Headline Enjoy Yussef - it's later than you think Culture Music Terry Grimley catches up with an upbeat Yussef Ahmed ahead of a rare West Midlands date Publication Birmingham Post date 11/06/2007, Byline Terry Grimley.


Not a lot has been heard of Birmingham performance poet Yussef Ahmed for a while, but now he's back with a new CD, a gig at Warwick Arts Centre next week and plans for a live recording.

Following the release of his impressive second album Against All Odds in 2004, Yussef and his band MY5.0 went through a busy period of touring, including an appearance at last year's Montreux Jazz Festival, before retiring to the studio in Leamington to complete the new album, Rejuvenation.

On listening to the CD, it's immediately apparent that they haven't been standing still. Where on their first two records Yussef's eclectic mix of jazz, soul, reggae and hip hop influences were firmly rooted in the band's impressive funk credentials, now the sound palette is being stretched simultaneously into electronics and the use of more acoustic instruments - not least acoustic guitar, a rarity in urban music.

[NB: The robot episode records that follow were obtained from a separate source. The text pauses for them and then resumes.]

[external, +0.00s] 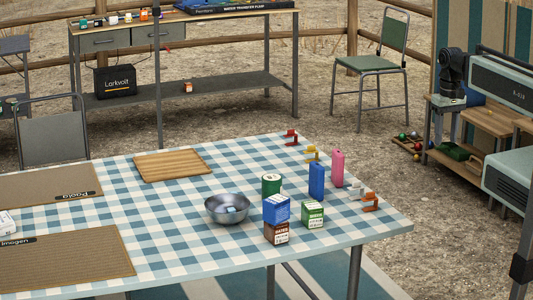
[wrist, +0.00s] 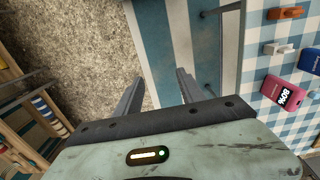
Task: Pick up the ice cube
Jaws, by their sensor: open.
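The ice cube appears to be a small pale blue block (external: 231,210) inside the metal bowl (external: 214,215) on the checked table in the external view. My gripper (wrist: 158,92) shows in the wrist view with its two dark fingers spread apart and nothing between them. It points down over the ground and a striped mat beside the table. The bowl and the cube are not visible in the wrist view.
A wooden board (external: 173,165) lies farther left.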

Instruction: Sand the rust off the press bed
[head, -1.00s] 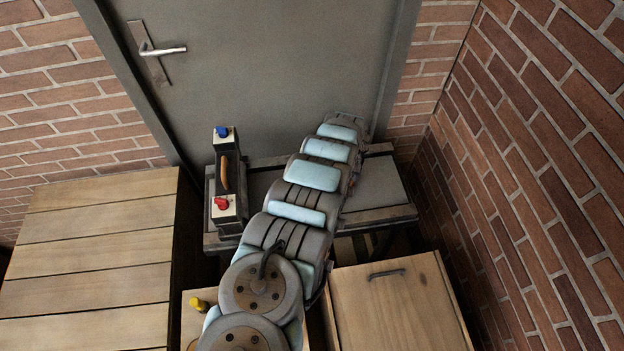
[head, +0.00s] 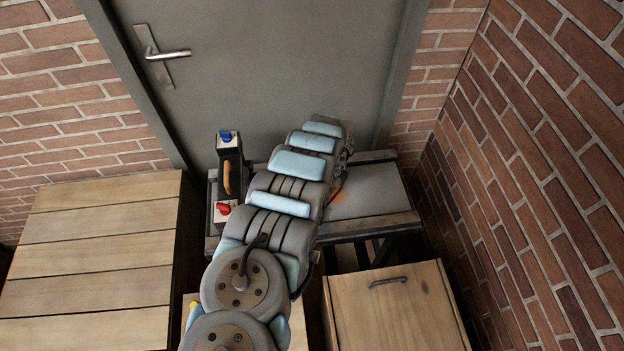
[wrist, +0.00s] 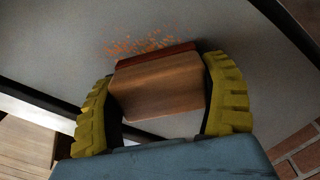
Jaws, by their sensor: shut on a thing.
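In the wrist view my gripper (wrist: 160,100) is shut on a wooden sanding block (wrist: 160,84), with a yellow-padded finger on each side. A dark red layer shows along the block's far edge. The grey press bed (wrist: 210,25) lies beyond and below the block; I cannot tell whether they touch. Speckled orange rust (wrist: 140,45) shows on the bed just past the block. In the head view the press bed (head: 372,195) shows right of my arm, with an orange rust patch (head: 338,192) beside the arm. My arm hides the gripper and block there.
A dark upright unit (head: 228,175) with blue and red parts and an orange handle stands at the bed's left end. A slatted wooden top (head: 95,255) is at the left, and a wooden cabinet (head: 395,310) at front right. Brick walls and a grey door close the back.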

It's not always easy to be sure which is which, although Yussef assures me that really is an African thumb piano that gives a distinctive percussive texture on Prelude 2 Dreams.

Rejuvenation is a beguiling record, successfully marrying Yussef's trenchant politics (though Easy Loving is something new for him - a straight-ahead love song) and unique vocal delivery with a spirit of sonic adventure. But beneath its dazzling and generally upbeat surface, it has doubly tragic associations.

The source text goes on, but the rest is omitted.